А в «Майской ночи» помощному демону пришлось поделиться частью своего могущества с настоящим чертом — той самой ведьмой-кошкой. Вероятно, это могло стать лучшим путем гармонизации невроза — герой высвобождает помощного демона из-под власти сил зла, тот осуществляет свою функцию соединения любящих, и это исполнение желания не имеет обычной для повестей «Вечеров...» темной стороны. Помощный демон лишен демонической окраски, соотнесен с «небом» («тильки ж куды чорт уплетецця, то верть хвостыком — так де воно й возметцця ниначе з неба»; 1, 112), можно за него помолиться («Ты одна только поверишь мне и вместе со мною помолишься за упокой души несчастной утопленницы!»; 1, 135) и вообще воспринимать как своего рода доброго ангела.

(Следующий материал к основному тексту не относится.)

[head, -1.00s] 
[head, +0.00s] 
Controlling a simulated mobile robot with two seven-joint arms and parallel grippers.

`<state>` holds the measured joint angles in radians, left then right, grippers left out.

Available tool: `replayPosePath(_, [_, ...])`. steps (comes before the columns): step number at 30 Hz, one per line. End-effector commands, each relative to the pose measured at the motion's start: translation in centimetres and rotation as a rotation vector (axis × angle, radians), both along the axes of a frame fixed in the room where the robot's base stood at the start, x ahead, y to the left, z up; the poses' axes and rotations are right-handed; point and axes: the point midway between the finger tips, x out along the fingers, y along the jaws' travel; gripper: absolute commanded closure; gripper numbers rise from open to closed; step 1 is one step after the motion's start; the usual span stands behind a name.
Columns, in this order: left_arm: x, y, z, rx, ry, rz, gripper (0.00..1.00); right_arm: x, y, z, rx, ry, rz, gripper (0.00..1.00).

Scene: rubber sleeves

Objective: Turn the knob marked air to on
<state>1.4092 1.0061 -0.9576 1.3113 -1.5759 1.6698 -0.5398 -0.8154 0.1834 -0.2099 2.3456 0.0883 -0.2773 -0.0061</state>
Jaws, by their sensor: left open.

Однако столь неортодоксальная трансформация черта была, видимо, возможна только в пределах того карнавального перевертыша, каким является «Майская ночь». Во всяком случае, Гоголь не избрал этот путь создания безотказно работающей машины желаний. Возможно, потому, что избавить волшебного помощника от амбивалентности (лишить его темной стороны) — значит лишить его могущества. Более вероятно, потому, что желание просто не должно было исполняться.

Машина желаний отказалась работать, но повести «Вечеров...» принесли Гоголю искомую социализацию, сделав его литератором с именем. Фантазировать на темы успешной инициации стало незачем. Сохранился, однако, черт как реликт деятельности невротического воображения.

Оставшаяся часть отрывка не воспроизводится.